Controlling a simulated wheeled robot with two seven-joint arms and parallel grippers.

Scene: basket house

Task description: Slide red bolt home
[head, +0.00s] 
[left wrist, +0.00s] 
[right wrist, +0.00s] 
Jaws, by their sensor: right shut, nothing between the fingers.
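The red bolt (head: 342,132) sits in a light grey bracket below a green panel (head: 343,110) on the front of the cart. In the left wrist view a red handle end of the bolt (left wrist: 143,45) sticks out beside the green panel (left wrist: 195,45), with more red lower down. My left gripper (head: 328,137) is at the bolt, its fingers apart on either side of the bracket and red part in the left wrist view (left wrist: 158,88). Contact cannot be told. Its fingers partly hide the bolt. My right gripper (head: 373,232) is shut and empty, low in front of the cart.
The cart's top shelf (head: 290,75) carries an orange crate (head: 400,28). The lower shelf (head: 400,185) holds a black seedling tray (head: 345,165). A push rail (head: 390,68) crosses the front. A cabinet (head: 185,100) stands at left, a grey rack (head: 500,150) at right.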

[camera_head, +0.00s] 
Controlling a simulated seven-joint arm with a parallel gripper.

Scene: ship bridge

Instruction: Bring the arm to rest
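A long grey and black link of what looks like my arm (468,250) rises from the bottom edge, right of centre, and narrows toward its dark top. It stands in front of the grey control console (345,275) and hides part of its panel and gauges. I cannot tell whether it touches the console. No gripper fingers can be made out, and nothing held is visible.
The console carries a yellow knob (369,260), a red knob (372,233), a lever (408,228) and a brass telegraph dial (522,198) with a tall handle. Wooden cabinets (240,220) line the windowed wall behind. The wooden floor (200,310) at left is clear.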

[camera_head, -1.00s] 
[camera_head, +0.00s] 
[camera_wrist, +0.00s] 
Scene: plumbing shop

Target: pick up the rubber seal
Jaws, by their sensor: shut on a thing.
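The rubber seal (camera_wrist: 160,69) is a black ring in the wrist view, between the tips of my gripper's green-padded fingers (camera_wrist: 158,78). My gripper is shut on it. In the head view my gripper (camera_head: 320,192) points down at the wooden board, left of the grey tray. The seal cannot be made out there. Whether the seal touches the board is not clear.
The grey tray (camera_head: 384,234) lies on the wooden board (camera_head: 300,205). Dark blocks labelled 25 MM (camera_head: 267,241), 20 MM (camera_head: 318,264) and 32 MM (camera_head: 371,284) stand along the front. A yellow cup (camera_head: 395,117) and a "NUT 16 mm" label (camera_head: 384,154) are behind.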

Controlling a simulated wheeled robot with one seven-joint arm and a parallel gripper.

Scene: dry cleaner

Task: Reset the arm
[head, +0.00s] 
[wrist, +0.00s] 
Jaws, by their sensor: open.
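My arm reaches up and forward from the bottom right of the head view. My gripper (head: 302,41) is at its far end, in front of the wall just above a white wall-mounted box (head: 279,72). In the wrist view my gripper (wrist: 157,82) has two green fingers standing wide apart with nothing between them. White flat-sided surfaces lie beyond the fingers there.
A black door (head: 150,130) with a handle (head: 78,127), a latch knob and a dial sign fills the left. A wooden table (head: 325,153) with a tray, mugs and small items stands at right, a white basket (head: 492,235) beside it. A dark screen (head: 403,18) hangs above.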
= = = =
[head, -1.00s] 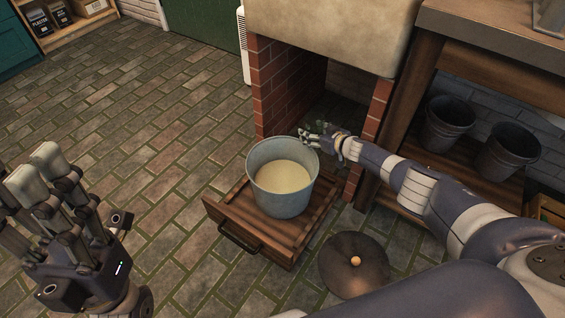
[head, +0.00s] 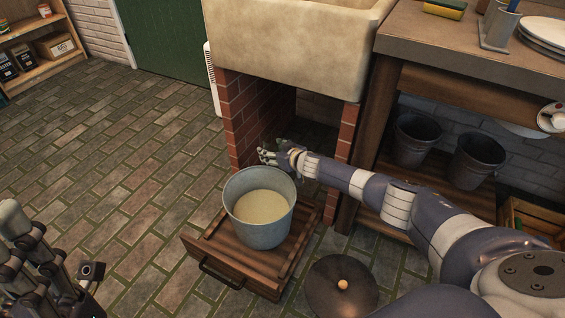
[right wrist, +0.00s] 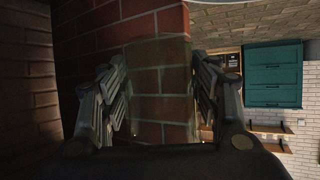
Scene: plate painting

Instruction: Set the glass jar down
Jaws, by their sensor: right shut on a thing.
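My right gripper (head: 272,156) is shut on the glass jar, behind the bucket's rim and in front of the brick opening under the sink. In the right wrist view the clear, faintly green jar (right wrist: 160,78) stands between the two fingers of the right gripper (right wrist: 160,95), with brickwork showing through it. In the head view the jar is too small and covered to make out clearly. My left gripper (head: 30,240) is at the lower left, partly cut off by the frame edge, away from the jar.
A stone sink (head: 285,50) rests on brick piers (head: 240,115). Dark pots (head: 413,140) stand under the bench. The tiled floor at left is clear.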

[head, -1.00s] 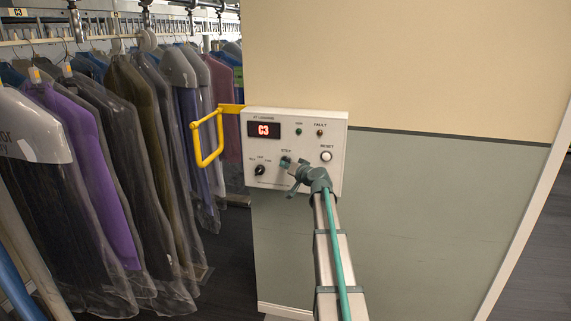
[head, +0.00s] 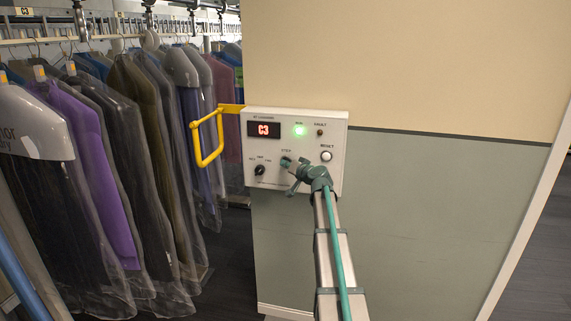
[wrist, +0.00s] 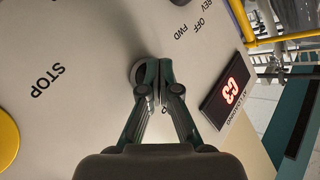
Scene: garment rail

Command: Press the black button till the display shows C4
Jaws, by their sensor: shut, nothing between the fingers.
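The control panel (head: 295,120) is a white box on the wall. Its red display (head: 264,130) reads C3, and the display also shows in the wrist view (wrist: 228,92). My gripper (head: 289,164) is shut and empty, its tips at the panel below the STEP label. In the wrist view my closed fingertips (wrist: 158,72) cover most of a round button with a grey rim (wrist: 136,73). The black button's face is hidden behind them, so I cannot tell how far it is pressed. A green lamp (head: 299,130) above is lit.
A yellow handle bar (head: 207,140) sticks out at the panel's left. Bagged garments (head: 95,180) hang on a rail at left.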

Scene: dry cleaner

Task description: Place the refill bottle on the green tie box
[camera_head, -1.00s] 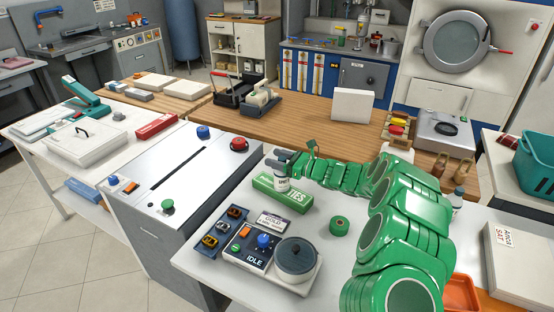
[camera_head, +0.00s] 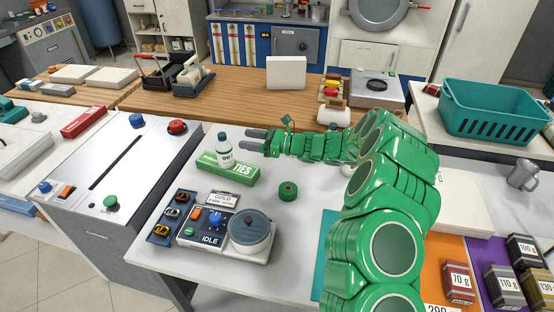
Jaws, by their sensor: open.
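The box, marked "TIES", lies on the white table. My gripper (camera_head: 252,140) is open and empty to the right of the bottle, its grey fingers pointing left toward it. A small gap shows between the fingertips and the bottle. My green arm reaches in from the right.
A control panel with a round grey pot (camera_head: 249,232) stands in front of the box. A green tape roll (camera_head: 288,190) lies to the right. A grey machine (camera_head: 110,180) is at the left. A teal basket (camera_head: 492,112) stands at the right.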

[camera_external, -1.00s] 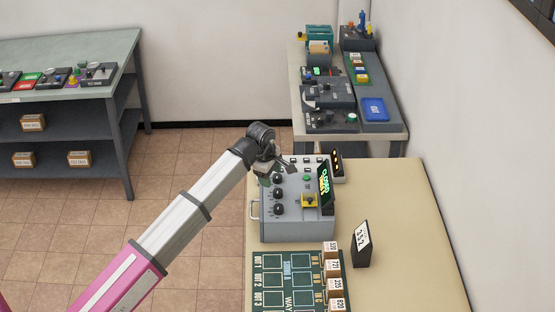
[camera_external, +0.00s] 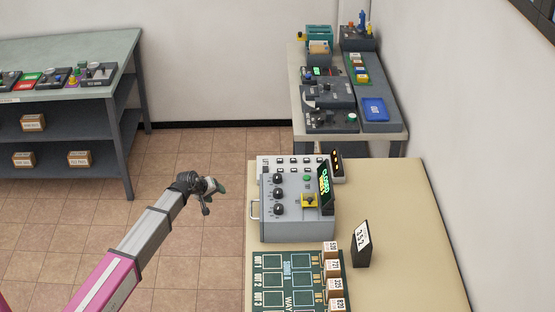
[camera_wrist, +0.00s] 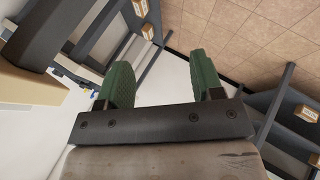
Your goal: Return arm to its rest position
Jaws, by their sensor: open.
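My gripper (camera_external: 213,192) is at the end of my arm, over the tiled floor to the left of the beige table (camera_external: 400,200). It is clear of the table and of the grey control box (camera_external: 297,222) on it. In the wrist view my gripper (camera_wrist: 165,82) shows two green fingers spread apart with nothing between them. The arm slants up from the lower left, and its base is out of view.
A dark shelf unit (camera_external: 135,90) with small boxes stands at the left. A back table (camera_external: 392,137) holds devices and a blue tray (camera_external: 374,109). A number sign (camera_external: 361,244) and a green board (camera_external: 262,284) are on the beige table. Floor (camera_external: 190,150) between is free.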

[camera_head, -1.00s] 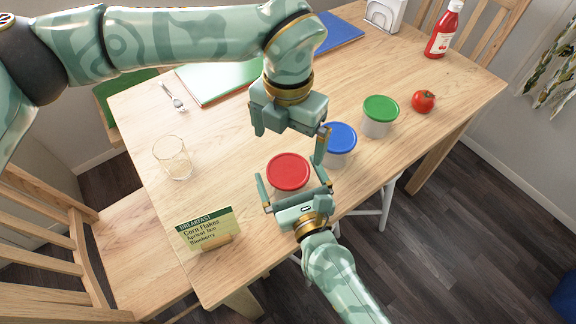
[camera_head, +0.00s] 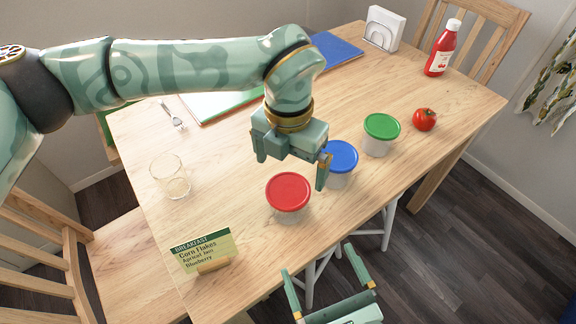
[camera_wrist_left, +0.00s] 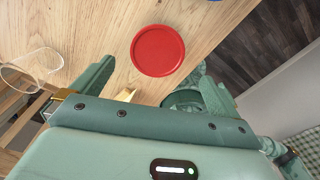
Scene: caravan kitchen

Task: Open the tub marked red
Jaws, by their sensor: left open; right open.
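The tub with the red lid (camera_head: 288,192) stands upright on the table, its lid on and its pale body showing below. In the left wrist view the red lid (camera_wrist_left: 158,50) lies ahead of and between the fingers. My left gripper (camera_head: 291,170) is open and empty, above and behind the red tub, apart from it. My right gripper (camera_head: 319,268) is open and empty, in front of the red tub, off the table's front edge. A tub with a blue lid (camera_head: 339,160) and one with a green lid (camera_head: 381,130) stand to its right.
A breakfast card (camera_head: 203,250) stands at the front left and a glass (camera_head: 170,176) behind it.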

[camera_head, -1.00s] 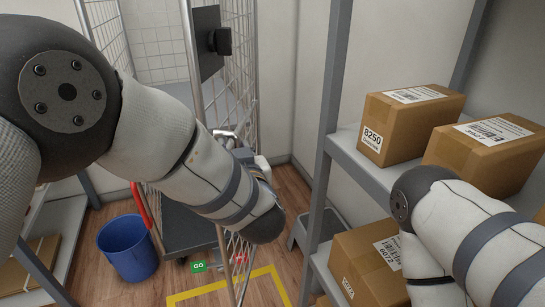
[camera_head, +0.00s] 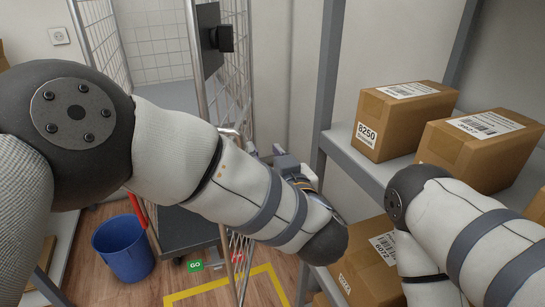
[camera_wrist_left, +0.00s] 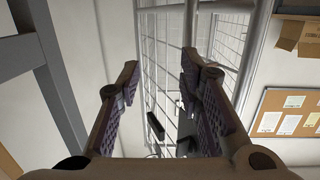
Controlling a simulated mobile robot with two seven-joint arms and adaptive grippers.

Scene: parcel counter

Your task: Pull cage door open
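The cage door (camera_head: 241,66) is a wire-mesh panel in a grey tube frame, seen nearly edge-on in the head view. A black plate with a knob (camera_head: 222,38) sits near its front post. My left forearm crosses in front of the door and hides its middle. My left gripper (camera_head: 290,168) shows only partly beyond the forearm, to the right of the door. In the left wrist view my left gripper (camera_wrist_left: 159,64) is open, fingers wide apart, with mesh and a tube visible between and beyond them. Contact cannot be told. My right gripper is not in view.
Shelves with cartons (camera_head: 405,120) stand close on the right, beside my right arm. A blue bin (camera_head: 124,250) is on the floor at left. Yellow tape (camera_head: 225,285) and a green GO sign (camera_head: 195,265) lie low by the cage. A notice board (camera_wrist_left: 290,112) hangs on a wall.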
= = = =
▶ TASK OBJECTIVE: Lines that hold the word "seven" are the ones to return, every one of them.

▶ SOLUTION FOR THIS PROBLEM:
Controlling a simulated wheeled robot with two seven-joint arms and parallel grippers.
Controlling a simulated seven-joint arm with a parallel gripper.
Controlling a simulated wheeled robot with one seven-joint arm and a parallel gripper.
Controlling a simulated mobile robot with two seven-joint arms and adaptive grippers.

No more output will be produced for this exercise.